Virtually everyone you meet in London knows of Kilburn – they may not have been here – but they have heard of it. It’s one of those places that apparently is a bit tricky... yet for all of the perceptions most people who live here know it for what it is – great fun, , incredibly diverse and with an incredible back story.

Of course, part of that back story is that so many fascinating people have lived here– HG Wells, George Orwell and AA Milne to name but a few.

But this is almost just modern history to the full stretch of Kilburn’s true history. It was back in the early days of 43AD that the Roman Emperor Claudius and his army invaded Britain and established the furthest western province of the Roman Empire.

It was that conquest that the following year saw the construction of Britain’s first motorway – Watling Street – a direct route out of London and north – in those days to Verulamium (now St Albans).

That’s where Kilburn’s story starts for that road – now Kilburn High Road, – is what had created, shaped and formulated the Kilburn we have today.

It’s a means of travel – thousands of people over centuries have come to the local area, stayed for a time, some have settled, many have moved on that had created the atmosphere and the amazing vibe.

For the rebellion of Iceni Queen Bouddica it was the road that got her to London so quickly for her to burn it down in 61AD before the Roman Army could return from Wales and northern England.

And so Kilburn became the point for which people passed through – Roman Emperors and their court, Kings and armies of old passing north out of London.

So it was that in 878AD when King Alfred signed a treaty with the Danish invaders making Watling Street the boundary, Alfred retained control of the Brent side (Wessex) and the Danes kept the Camden side (Danelaw) – until he conquered London a few years later.

The next milestone in the historic development was the construction of the medieval priory at the start of the 13th century.
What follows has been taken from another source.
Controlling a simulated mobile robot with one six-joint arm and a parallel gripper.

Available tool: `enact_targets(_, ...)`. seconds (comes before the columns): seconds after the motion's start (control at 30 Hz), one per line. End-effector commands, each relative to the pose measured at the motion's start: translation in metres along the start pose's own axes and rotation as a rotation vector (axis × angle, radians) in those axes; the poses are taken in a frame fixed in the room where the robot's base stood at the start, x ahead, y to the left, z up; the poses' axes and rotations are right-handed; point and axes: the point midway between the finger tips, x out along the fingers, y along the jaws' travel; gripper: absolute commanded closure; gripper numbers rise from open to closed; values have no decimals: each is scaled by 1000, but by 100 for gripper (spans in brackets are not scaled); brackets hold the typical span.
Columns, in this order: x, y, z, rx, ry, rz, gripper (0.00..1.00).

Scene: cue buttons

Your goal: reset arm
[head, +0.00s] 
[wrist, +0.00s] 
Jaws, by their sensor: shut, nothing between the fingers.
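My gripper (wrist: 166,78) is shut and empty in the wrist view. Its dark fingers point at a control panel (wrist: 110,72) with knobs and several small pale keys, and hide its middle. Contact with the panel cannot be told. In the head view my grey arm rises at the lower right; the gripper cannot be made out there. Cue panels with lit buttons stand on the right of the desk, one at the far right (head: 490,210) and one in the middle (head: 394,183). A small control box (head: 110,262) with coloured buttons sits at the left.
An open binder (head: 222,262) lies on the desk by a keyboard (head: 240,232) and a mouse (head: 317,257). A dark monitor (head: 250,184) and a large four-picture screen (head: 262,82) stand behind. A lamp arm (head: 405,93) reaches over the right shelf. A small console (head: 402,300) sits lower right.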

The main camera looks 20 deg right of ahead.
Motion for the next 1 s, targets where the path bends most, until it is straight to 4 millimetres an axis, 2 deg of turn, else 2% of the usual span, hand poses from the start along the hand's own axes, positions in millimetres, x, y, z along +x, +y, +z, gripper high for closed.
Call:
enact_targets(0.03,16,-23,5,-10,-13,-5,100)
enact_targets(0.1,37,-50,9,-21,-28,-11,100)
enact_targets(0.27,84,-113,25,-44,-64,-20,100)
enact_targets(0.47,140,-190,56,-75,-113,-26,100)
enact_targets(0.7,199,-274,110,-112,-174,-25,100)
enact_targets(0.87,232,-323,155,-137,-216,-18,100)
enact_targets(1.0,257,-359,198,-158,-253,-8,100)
Nothing now remains of it, but the street names reflect that heritage and you can still see Hermit Place where the first religious settlement was by the river.

The fast changing growth of London in the 19th Century, the construction of the railways and the underground piping of most of the natural rivers changed forever the character and nature of what we see today.

But Kilburn today for me still shows off all of these influences – the straight direct road north and south, the stark distinction between east and west, Camden and Brent.

But most of all it remains about it’s people – whether here briefly, permanently, or in a transitory journey living here for just 18 months. That rich tapestry of Kilburn’s ancient and medieval history can still be found – but you have to look at what exists and understand how it developed – then you come to see more of Kilburn. Look again – there is so much to see.